Consider that the administration has done the following:

— Forced Japan to accept restraints on auto exports. The agreement set total Japanese auto exports at 1.68 million vehicles in 1981-82, 8 percent below 1980 exports. Two years later the level was permitted to rise to 1.85 million.(33) Clifford Winston of the Brookings Institution found that the import limits have actually cost jobs in the U.S. auto industry by making it possible for the sheltered American automakers to raise prices and limit production. In 1984, Winston writes in Blind Intersection? Policy and the Automobile Industry, 32,000 jobs were lost, U.S. production fell by 300,000 units, and profits for U.S. firms increased $8.9 billion. The quotas have also made the Japanese firms potentially more formidable rivals because they have begun building assembly plants in the United States.(34) They also shifted production to larger cars, introducing to American firms competition they did not have before the quotas were created. In 1984, it was estimated that higher prices for domestic and imported cars cost consumers $2.2 billion a year.(35) At the height of the dollar’s exchange rate with the yen in 1984-85, the quotas were costing American consumers the equivalent of $11 billion a year.(36)
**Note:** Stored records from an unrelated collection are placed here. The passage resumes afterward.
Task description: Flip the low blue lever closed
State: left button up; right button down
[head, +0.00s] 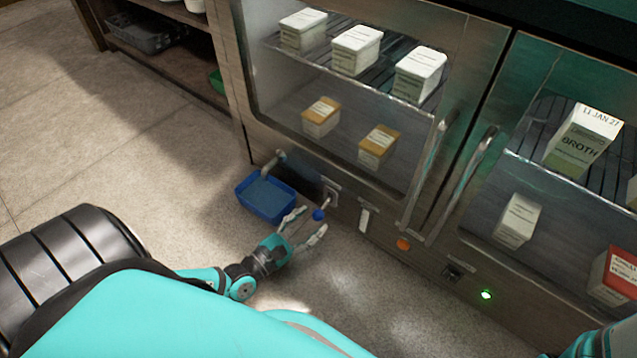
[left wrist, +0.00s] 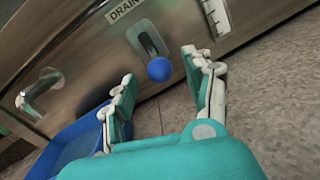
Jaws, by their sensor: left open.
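The low blue lever has a round blue knob (head: 318,214) on a short metal stem, low on the steel front of the glass-doored cabinet. In the left wrist view the knob (left wrist: 159,69) sits below a DRAIN label (left wrist: 124,9), with its stem running up to a slotted plate. My left gripper (head: 306,222) is open and empty, low in front of the cabinet. In the left wrist view its two fingers (left wrist: 160,82) stand apart, with the knob showing between and just beyond their tips. I cannot tell whether either finger touches it. My right gripper does not show.
A blue bin (head: 266,198) stands on the floor beside the lever, under a metal spout (head: 275,160). An orange button (head: 403,244) and a lit green light (head: 487,295) are farther right on the cabinet's base. Long door handles (head: 440,185) stick out above. Open floor lies to the left.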

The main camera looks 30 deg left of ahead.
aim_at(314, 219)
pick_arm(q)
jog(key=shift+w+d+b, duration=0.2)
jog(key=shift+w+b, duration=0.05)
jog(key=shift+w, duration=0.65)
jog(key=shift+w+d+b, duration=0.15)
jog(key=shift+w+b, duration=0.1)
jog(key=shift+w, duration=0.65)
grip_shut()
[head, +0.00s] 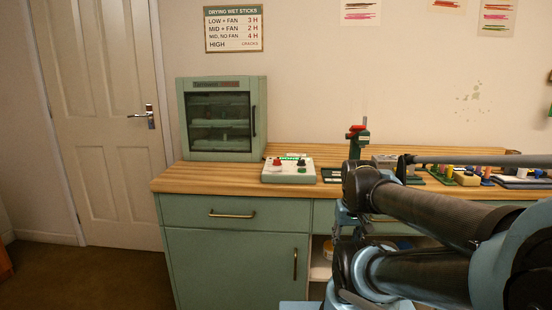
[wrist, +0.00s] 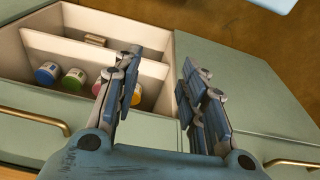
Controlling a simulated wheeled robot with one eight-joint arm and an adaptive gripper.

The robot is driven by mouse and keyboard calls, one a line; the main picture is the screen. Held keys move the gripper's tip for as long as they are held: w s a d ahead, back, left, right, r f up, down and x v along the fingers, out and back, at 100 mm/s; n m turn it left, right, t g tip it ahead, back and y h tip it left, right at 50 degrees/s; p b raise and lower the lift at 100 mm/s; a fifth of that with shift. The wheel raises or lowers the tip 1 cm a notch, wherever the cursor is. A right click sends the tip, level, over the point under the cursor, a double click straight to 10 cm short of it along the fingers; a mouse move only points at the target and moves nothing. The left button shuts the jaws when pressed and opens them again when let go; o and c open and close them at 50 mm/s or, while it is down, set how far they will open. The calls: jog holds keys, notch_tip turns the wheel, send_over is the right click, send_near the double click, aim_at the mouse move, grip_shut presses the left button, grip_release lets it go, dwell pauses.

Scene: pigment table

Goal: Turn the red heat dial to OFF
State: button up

— Tightened up considerably the quotas on imported sugar. Imports fell from an annual average of 4.85 million tons in 1979-81 to an annual average of 2.86 million tons in 1982-86. Not only did this continued practice force Americans to spend more than other consumers for sugar, but it created hardships for Latin American countries and the Philippines, which depend on sugar exports for economic development. The quota program undermined President Reagan’s Caribbean Basin Initiative and intensified the international debt crisis.(37)

— Negotiated to increase restrictiveness of the Multifiber Arrangement and extended restrictions to previously unrestricted textiles. The administration unilaterally changed the rule of origin in order to restrict textile and apparel imports further and imposed a special ceiling on textiles from the People’s Republic of China.(38) Finally, it pressured Hong Kong, Taiwan, and South Korea, the largest exporters of textiles and apparel to the United States, into highly restrictive bilateral agreements. All told, textile and apparel restrictions cost Americans more than $20 billion a year.(39) The Reagan administration has stated several times that textile and apparel imports should grow no faster than the domestic market.(40)

— Required 18 countries—including Brazil, Spain, South Korea, Japan, Mexico, South Africa, Finland, and Australia, as well as the European Community—to accept “voluntary restraint agreements” to reduce steel imports, guaranteeing domestic producers a share of the American market. When 3 countries not included in the 18—Canada, Sweden, and Taiwan— increased steel exports to the United States, the administration demanded talks to check the increase. The administration also imposed tariffs and quotas on specialty steel. These policies, with their resulting shortages, have severely squeezed American steel-using firms, making them less competitive in world markets and eliminating more than 52,000 jobs.(41)

— Imposed a five-year duty, beginning at 45 percent, on Japanese motorcycles for the benefit of Harley Davidson, which admitted that superior Japanese management was the cause of its problems.(42)

— Raised tariffs on Canadian lumber and cedar shingles.

— Forced the Japanese into an agreement to control the price of computer memory-chip exports and increase Japanese purchases of American-made chips. When the agreement was allegedly broken, the administration imposed a 100 percent tariff on $300 million worth of electronics goods. This episode teaches a classic lesson in how protectionism comes back to haunt a country’s producers. The quotas established as a result of the agreement have created a severe shortage of memory chips and higher prices for American computer makers, putting them at a disadvantage with foreign competitors. Only two American firms are still making these chips, accounting for a small percentage of the world market.(43)

— Removed Third World countries from the duty-free import program for developing nations on several occasions.

— Pressed Japan to force its automakers to buy more American-made parts.(44)

— Demanded that Taiwan, West Germany, Japan, and Switzerland restrain their exports of machine tools, with some market shares rolled back to 1981 levels. Other countries were warned not to increase their shares of the U.S. market.

— Accused the Japanese of dumping roller bearings, because the price did not rise to cover a fall in the value of the yen. The U.S. Customs Service was ordered to collect duties equal to the so-called dumping margins.(45)

— Accused the Japanese of dumping forklift trucks and color picture tubes.(46)

— Failed to ask Congress to end the ban on the export of Alaskan oil and of timber cut from federal lands, a measure that could substantially increase U.S. exports to Japan.

— Redefined “dumping” in order “to make it easier to bring charges of unfair trade practices against certain competitors.”(47)

— Beefed up the Export-Import Bank, an institution dedicated to promoting the exports of a handful of large companies at the expense of everyone else.(48)

— Extended quotas on imported clothespins.